『伊賀国・名張藤堂家邸跡』
(上図の上は東方向)
三重県名張市の近鉄名張駅の西方約500mのところに、江戸時代を通して伊賀国名張を治めた津藩藤堂家の分家藤堂家邸跡がある。
その藤堂家邸は明治の廃城令により殆どが取り壊されたが、一部が残っているとのことで訪ねてみた。
藤堂家邸へは、名張駅で下車し、県道を西へと進む。
名張中学校を過ぎ、名張小学校の正門前へと回り込む。
その小学校の斜め前に、名張藤堂家邸跡があり、正面の門から入る。
右手に庭が広がり、正面に玄関があり、邸宅の内部へと入ることができる。
邸宅内部の正面には名張藤堂家の家系図が掲げられている。
そして右裏手の方に、朱具足などの遺品が陳列されている。
家系図によると分家の初代の高吉は、もと織田信長の家臣の丹羽長秀の三男で、豊臣秀吉の命によって津藩藤堂高虎の養子なり、津藤堂家の一門として伊賀国名張に屋敷地を与えられたのが名張藤堂家の始まりである。
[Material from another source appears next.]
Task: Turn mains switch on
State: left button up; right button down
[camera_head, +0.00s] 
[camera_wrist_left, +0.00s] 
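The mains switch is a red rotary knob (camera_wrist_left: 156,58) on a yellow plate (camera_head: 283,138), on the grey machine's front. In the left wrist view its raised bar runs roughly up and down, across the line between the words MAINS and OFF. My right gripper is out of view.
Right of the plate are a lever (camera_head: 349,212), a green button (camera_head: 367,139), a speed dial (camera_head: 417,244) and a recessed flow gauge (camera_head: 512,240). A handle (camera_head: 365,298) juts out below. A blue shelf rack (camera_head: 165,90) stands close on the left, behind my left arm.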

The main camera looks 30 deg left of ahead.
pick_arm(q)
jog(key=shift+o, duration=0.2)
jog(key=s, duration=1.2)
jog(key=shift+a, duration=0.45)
(当初2万石→1.5万石)
以後、享保騒動(名張騒動)などを経て、明治四年まで11代に渡って屋敷が存続し、陣屋の役割をしていたとのことである。
邸内には、「御西」と称された日常生活の場所である、次の間、中奥六畳間、清閑楼などの幾つかの部屋がある。
また、邸内の廊下から、色んな角度から庭園を楽しむことができる。
また、現在の邸外に、大手門跡や太鼓門へ通ずる石標がある。
塀に沿って、正門であった太鼓門を訪ねてみる。
太鼓門は裏手にある神社「寿栄(ひさか)神社」の神門となっている。
この寿栄神社は、初代の藤堂高吉を祀る神社である。
そして、神社と藤堂邸の間には通用門もある。